— Provided information —
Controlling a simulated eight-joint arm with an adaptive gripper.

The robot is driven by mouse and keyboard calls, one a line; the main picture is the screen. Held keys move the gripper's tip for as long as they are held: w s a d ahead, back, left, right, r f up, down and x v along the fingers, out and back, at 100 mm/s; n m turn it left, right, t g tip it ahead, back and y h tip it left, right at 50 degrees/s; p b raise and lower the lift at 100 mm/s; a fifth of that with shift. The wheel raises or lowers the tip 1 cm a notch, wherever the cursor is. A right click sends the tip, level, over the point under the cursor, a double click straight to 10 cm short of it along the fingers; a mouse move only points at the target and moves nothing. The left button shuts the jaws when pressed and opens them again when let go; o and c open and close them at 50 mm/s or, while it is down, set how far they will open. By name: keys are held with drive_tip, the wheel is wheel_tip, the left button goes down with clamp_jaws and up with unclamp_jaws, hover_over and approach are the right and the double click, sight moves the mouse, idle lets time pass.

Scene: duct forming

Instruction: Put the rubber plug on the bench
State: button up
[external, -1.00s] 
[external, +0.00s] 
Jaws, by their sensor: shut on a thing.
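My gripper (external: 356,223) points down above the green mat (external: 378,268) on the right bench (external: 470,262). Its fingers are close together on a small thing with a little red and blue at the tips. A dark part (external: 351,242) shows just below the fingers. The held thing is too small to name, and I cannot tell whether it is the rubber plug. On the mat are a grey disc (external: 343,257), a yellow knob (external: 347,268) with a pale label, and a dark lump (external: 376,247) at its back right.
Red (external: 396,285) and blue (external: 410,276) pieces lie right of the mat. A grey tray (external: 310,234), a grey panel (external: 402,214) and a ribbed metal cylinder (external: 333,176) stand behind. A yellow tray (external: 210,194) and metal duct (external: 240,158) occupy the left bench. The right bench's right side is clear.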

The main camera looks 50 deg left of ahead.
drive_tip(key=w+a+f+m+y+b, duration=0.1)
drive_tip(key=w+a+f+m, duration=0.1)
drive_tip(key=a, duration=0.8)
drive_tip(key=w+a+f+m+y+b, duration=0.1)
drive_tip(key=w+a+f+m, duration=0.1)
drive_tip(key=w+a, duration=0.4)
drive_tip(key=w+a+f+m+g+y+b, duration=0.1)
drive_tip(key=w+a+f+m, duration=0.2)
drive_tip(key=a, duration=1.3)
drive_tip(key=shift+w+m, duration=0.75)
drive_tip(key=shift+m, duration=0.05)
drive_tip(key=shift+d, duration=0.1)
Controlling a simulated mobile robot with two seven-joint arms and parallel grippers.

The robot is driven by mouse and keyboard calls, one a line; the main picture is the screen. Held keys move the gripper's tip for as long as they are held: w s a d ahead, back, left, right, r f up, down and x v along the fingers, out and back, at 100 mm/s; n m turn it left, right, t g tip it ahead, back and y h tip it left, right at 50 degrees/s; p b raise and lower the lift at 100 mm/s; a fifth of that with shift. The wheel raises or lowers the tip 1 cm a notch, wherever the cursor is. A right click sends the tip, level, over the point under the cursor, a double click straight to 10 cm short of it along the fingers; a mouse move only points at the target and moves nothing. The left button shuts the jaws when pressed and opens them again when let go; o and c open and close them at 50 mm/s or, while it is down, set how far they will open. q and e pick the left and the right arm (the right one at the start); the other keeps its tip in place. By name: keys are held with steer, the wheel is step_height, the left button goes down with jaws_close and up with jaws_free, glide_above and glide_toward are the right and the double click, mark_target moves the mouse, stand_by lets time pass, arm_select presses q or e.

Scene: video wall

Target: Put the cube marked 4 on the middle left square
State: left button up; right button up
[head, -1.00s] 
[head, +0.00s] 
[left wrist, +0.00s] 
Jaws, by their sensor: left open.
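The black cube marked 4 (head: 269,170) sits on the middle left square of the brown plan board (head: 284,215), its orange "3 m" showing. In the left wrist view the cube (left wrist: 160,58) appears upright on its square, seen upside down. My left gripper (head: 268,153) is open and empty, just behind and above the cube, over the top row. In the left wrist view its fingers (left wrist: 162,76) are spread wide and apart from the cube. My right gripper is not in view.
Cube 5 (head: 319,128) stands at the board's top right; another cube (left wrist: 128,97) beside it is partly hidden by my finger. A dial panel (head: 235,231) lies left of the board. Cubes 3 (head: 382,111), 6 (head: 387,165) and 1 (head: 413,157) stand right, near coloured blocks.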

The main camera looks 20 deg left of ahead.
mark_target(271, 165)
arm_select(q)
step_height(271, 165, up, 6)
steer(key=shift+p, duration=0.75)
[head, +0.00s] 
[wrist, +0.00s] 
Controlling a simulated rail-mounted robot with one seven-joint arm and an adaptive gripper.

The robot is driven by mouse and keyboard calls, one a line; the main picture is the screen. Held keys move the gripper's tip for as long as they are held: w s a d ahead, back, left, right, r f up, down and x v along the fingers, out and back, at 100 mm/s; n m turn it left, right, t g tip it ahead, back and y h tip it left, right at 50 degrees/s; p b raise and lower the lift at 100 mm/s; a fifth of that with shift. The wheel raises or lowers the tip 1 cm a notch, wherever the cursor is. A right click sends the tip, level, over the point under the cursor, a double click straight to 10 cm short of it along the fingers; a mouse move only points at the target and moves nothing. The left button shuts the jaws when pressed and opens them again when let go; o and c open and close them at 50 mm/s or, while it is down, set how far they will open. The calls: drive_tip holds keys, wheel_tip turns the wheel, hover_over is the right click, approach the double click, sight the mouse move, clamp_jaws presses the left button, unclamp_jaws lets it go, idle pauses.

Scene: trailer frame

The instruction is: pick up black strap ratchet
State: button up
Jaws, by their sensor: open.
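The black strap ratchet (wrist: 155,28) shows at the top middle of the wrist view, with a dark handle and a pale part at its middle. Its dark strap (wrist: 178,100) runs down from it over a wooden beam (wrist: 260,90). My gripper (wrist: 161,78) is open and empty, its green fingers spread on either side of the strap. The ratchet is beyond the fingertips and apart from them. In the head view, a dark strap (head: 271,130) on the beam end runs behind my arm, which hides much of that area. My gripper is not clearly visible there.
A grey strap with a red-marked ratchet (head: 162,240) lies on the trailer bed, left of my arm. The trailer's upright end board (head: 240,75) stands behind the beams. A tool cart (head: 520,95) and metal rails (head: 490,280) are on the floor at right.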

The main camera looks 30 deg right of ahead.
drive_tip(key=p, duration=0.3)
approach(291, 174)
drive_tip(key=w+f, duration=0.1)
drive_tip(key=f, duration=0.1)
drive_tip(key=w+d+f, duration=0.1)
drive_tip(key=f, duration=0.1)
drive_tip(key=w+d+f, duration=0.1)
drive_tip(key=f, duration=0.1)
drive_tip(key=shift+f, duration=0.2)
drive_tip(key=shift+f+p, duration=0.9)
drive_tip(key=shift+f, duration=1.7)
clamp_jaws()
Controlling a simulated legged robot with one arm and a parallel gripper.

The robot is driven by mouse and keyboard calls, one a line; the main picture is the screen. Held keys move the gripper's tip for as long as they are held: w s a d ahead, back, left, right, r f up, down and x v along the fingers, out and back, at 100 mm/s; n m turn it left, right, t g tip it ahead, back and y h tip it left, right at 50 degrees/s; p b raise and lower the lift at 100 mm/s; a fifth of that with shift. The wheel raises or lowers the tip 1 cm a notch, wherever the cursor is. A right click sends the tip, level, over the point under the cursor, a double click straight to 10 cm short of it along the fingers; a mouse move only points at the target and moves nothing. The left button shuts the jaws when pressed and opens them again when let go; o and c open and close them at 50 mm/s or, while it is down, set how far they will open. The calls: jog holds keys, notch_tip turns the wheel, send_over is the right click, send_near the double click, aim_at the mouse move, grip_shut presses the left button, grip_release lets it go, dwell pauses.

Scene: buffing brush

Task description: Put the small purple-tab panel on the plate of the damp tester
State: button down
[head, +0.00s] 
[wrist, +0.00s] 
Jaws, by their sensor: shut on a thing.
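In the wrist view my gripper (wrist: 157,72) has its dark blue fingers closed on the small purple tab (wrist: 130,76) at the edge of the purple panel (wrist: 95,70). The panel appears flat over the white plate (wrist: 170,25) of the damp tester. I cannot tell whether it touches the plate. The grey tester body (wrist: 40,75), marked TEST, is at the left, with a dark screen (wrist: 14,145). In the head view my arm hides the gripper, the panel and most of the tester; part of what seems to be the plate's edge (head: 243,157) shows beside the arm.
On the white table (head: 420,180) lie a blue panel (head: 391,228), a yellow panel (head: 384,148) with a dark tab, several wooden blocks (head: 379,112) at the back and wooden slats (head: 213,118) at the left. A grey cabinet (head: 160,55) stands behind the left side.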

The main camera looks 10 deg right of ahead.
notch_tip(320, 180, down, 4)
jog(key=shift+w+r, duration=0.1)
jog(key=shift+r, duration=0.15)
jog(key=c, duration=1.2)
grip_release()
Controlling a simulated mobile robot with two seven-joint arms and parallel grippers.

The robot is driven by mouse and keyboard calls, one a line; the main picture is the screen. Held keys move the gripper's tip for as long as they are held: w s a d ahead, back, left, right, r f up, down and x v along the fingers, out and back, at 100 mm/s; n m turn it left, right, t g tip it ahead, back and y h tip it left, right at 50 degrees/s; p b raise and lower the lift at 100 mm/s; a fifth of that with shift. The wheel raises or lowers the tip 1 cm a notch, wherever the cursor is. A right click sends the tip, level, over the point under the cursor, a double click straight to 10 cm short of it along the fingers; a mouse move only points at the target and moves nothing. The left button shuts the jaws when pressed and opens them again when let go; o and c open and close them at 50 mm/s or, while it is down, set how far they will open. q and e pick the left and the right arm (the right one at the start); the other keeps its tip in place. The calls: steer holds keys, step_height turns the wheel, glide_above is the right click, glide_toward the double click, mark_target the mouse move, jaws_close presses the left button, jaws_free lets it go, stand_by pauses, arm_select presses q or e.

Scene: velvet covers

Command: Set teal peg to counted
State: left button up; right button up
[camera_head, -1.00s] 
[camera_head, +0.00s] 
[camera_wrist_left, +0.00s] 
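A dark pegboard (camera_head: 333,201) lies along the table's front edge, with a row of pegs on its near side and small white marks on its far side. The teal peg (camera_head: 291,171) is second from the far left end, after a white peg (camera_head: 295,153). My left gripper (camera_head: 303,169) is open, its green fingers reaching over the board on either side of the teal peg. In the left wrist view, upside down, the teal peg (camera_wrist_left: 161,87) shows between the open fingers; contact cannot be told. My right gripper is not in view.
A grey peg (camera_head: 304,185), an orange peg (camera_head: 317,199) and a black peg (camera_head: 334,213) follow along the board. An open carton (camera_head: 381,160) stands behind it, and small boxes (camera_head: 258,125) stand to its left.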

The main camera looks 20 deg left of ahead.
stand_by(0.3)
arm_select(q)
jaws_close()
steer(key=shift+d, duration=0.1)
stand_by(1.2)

— Exercise requirements —
Return a word-for-word copy of the lines from the beginning of the listing to the line holding "[external, +0.00s]", both kept.

— Result for this task —
Controlling a simulated eight-joint arm with an adaptive gripper.

The robot is driven by mouse and keyboard calls, one a line; the main picture is the screen. Held keys move the gripper's tip for as long as they are held: w s a d ahead, back, left, right, r f up, down and x v along the fingers, out and back, at 100 mm/s; n m turn it left, right, t g tip it ahead, back and y h tip it left, right at 50 degrees/s; p b raise and lower the lift at 100 mm/s; a fifth of that with shift. The wheel raises or lowers the tip 1 cm a notch, wherever the cursor is. A right click sends the tip, level, over the point under the cursor, a double click straight to 10 cm short of it along the fingers; a mouse move only points at the target and moves nothing. The left button shuts the jaws when pressed and opens them again when let go; o and c open and close them at 50 mm/s or, while it is down, set how far they will open. By name: keys are held with drive_tip, the wheel is wheel_tip, the left button goes down with clamp_jaws and up with unclamp_jaws, hover_over and approach are the right and the double click, sight moves the mouse, idle lets time pass.

Scene: duct forming

Instruction: Put the rubber plug on the bench
State: button up
[external, -1.00s] 
[external, +0.00s] 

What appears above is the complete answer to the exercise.